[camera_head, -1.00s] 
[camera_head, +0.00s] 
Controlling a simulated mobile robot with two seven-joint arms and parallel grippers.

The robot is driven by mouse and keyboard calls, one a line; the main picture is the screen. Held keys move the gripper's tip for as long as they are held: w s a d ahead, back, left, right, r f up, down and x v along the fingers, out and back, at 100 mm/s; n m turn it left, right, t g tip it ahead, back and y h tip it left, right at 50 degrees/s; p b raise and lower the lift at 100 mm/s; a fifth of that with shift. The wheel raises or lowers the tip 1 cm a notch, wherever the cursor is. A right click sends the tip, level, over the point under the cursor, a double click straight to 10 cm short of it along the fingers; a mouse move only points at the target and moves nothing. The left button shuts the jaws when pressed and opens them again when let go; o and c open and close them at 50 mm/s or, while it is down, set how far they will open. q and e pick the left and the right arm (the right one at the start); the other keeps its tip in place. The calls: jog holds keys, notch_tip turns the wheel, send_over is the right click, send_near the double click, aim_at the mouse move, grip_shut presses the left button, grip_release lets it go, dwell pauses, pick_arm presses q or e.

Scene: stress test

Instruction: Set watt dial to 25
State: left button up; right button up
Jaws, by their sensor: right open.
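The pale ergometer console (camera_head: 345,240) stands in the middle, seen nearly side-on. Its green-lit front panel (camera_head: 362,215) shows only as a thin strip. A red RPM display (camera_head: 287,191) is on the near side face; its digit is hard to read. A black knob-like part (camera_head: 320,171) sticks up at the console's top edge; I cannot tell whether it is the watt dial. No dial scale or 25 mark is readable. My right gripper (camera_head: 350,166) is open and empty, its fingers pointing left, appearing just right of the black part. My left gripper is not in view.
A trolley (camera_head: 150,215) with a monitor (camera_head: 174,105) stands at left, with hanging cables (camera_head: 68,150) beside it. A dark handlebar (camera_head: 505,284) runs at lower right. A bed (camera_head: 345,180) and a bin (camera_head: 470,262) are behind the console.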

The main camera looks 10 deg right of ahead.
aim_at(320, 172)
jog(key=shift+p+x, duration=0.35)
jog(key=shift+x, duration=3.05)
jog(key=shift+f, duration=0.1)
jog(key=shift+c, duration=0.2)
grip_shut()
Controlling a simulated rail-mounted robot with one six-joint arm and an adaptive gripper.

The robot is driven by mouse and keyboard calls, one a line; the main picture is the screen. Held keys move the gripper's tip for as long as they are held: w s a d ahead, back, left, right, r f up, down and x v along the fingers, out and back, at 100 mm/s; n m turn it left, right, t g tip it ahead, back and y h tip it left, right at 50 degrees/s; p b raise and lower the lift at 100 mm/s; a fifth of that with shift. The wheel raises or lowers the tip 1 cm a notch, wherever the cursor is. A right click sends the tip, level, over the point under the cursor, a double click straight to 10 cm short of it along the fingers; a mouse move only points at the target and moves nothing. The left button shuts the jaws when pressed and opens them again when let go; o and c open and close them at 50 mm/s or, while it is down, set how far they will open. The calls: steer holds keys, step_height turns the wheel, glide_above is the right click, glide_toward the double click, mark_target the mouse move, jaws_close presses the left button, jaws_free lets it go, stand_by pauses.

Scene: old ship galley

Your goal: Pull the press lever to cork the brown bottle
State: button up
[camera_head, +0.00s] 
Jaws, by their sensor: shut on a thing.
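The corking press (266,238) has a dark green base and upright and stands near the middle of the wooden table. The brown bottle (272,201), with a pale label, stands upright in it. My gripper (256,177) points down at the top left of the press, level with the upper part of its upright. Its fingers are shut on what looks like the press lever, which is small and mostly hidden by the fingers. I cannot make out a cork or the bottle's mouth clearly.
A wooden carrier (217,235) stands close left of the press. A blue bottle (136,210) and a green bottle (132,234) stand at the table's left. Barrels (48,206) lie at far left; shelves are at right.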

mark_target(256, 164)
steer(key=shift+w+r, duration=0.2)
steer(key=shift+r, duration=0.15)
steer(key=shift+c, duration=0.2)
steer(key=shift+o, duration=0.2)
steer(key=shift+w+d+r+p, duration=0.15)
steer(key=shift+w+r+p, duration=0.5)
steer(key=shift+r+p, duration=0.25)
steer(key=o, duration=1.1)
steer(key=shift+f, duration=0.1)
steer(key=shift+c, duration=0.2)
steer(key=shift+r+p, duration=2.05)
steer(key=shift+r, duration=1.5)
□ □ □ □ □ □ □
Given task: The listing above should be transcribed in full, exactly as written.

Output for this exercise:
[camera_head, -1.00s] 
[camera_head, +0.00s] 
Controlling a simulated mobile robot with two seven-joint arms and parallel grippers.

The robot is driven by mouse and keyboard calls, one a line; the main picture is the screen. Held keys move the gripper's tip for as long as they are held: w s a d ahead, back, left, right, r f up, down and x v along the fingers, out and back, at 100 mm/s; n m turn it left, right, t g tip it ahead, back and y h tip it left, right at 50 degrees/s; p b raise and lower the lift at 100 mm/s; a fifth of that with shift. The wheel raises or lowers the tip 1 cm a notch, wherever the cursor is. A right click sends the tip, level, over the point under the cursor, a double click straight to 10 cm short of it along the fingers; a mouse move only points at the target and moves nothing. The left button shuts the jaws when pressed and opens them again when let go; o and c open and close them at 50 mm/s or, while it is down, set how far they will open. q and e pick the left and the right arm (the right one at the start); the other keeps its tip in place. The calls: jog holds keys, notch_tip turns the wheel, send_over is the right click, send_near the double click, aim_at the mouse move, grip_shut presses the left button, grip_release lets it go, dwell pauses, pick_arm presses q or e.

Scene: stress test

Instruction: Set watt dial to 25
State: left button up; right button up
Jaws, by their sensor: right open.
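The pale ergometer console (camera_head: 345,240) stands in the middle, seen nearly side-on. Its green-lit front panel (camera_head: 362,215) shows only as a thin strip. A red RPM display (camera_head: 287,191) is on the near side face; its digit is hard to read. A black knob-like part (camera_head: 320,171) sticks up at the console's top edge; I cannot tell whether it is the watt dial. No dial scale or 25 mark is readable. My right gripper (camera_head: 350,166) is open and empty, its fingers pointing left, appearing just right of the black part. My left gripper is not in view.
A trolley (camera_head: 150,215) with a monitor (camera_head: 174,105) stands at left, with hanging cables (camera_head: 68,150) beside it. A dark handlebar (camera_head: 505,284) runs at lower right. A bed (camera_head: 345,180) and a bin (camera_head: 470,262) are behind the console.

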The main camera looks 10 deg right of ahead.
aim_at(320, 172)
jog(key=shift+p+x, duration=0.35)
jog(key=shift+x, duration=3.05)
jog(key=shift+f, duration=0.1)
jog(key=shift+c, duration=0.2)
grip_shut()
Controlling a simulated rail-mounted robot with one six-joint arm and an adaptive gripper.

The robot is driven by mouse and keyboard calls, one a line; the main picture is the screen. Held keys move the gripper's tip for as long as they are held: w s a d ahead, back, left, right, r f up, down and x v along the fingers, out and back, at 100 mm/s; n m turn it left, right, t g tip it ahead, back and y h tip it left, right at 50 degrees/s; p b raise and lower the lift at 100 mm/s; a fifth of that with shift. The wheel raises or lowers the tip 1 cm a notch, wherever the cursor is. A right click sends the tip, level, over the point under the cursor, a double click straight to 10 cm short of it along the fingers; a mouse move only points at the target and moves nothing. The left button shuts the jaws when pressed and opens them again when let go; o and c open and close them at 50 mm/s or, while it is down, set how far they will open. The calls: steer holds keys, step_height turns the wheel, glide_above is the right click, glide_toward the double click, mark_target the mouse move, jaws_close presses the left button, jaws_free lets it go, stand_by pauses.

Scene: old ship galley

Your goal: Pull the press lever to cork the brown bottle
State: button up
[camera_head, +0.00s] 
Jaws, by their sensor: shut on a thing.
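The corking press (266,238) has a dark green base and upright and stands near the middle of the wooden table. The brown bottle (272,201), with a pale label, stands upright in it. My gripper (256,177) points down at the top left of the press, level with the upper part of its upright. Its fingers are shut on what looks like the press lever, which is small and mostly hidden by the fingers. I cannot make out a cork or the bottle's mouth clearly.
A wooden carrier (217,235) stands close left of the press. A blue bottle (136,210) and a green bottle (132,234) stand at the table's left. Barrels (48,206) lie at far left; shelves are at right.

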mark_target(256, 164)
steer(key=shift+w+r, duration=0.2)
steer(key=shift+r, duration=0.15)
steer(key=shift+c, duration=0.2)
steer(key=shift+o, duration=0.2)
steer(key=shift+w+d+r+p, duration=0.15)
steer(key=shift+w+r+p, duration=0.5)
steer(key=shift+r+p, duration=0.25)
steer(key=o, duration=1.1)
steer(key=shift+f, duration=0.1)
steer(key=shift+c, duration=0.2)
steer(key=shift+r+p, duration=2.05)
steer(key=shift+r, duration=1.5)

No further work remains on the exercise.